When you access an Omnis data file you are asked to confirm that you want to convert the data. After you select Yes, Omnis displays a dialog which offers two types of conversion:

Full
whereby a full conversion of the Character based data in you Omnis data file takes place. The existing indexes are dropped and a new index of your data is built
Quick
whereby the indexes are dropped and rebuilt, but the Character data in you Omnis data file is not converted. This is OK for files containing only 7 bit data: Omnis does not check that the file contains only 7 bit data, so it’s your responsibility to know whether or not it is safe to run this conversion process.

The full data file conversion mechanism converts the data in your Omnis data file and rebuilds the indexes. When data file conversion takes place, all data marked as Character is converted, including any characters >= 128. Note that in the case where character data is stored in a binary or external file, for example, text stored in a document file, conversion of this data does not take place.

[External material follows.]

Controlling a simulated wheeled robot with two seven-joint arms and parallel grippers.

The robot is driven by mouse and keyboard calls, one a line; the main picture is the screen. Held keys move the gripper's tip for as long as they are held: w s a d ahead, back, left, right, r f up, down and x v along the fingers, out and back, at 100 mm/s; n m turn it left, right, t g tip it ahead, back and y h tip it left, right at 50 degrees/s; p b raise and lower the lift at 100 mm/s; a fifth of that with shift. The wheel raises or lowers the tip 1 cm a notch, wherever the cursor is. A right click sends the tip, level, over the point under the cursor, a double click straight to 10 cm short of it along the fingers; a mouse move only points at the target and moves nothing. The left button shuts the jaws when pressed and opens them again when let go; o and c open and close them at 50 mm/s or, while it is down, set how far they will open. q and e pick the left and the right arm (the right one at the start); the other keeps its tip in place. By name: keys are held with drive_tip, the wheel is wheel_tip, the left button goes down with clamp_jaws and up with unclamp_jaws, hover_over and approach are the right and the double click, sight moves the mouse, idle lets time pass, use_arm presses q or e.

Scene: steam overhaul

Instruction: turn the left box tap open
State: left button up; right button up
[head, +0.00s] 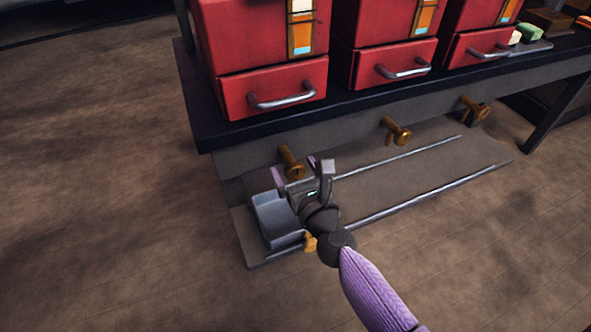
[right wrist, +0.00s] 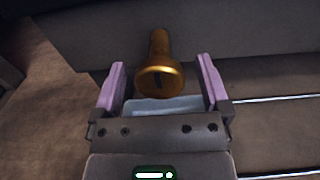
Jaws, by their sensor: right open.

Testing Data File Conversion

Omnis Studio can perform a full conversion of Omnis data files to Unicode, as described above. If this is the first time you have used the Unicode version of Omnis, we suggest that you make a secure copy/backup of your Omnis data file and convert one of the copies using the ‘Full’ conversion mechanism. We suggest that you check the results of the full conversion carefully, making sure that the Character data has converted successfully and that the indexes have been rebuilt successfully.

You may want to perform some regression tests on your application and data – you should normally do this with a new version of Studio, but when converting to Unicode Omnis, and converting your data files, you need to be especially sensitive to possible data file and indexing issues.

Data File Commands

The Open data file and Prompt for data file commands have an existing option called “Convert without user prompts”. If this is checked, and the new “Full Unicode conversion” option is checked, no dialogs are displayed and your data is converted to Unicode using the Full conversion process.